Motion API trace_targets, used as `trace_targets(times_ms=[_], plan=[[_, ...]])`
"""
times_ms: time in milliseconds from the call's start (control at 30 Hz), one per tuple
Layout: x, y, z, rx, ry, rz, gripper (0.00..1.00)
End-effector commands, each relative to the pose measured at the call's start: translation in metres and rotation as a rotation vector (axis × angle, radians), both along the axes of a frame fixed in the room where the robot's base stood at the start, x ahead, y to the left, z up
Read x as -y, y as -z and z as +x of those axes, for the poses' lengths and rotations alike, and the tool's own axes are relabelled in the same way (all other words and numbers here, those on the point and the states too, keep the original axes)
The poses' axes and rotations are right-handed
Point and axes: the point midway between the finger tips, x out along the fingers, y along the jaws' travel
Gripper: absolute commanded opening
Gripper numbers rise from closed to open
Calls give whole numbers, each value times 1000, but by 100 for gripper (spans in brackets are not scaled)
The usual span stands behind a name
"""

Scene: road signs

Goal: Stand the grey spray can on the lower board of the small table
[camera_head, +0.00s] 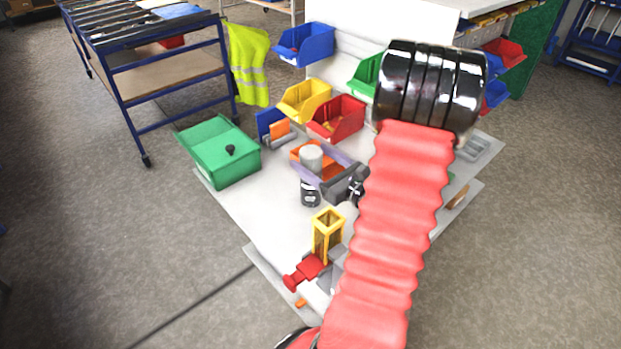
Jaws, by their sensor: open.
^^^^^^^^^^^^^^^^
- **Task instructions**
Give again, word for word, every line of the listing above from the one with "Point and axes: the" to the one with "Scene: road signs", both inclusive, and nothing beyond them.

- **Solution to the problem**
Point and axes: the point midway between the finger tips, x out along the fingers, y along the jaws' travel
Gripper: absolute commanded opening
Gripper numbers rise from closed to open
Calls give whole numbers, each value times 1000, but by 100 for gripper (spans in brackets are not scaled)
The usual span stands behind a name
"""

Scene: road signs

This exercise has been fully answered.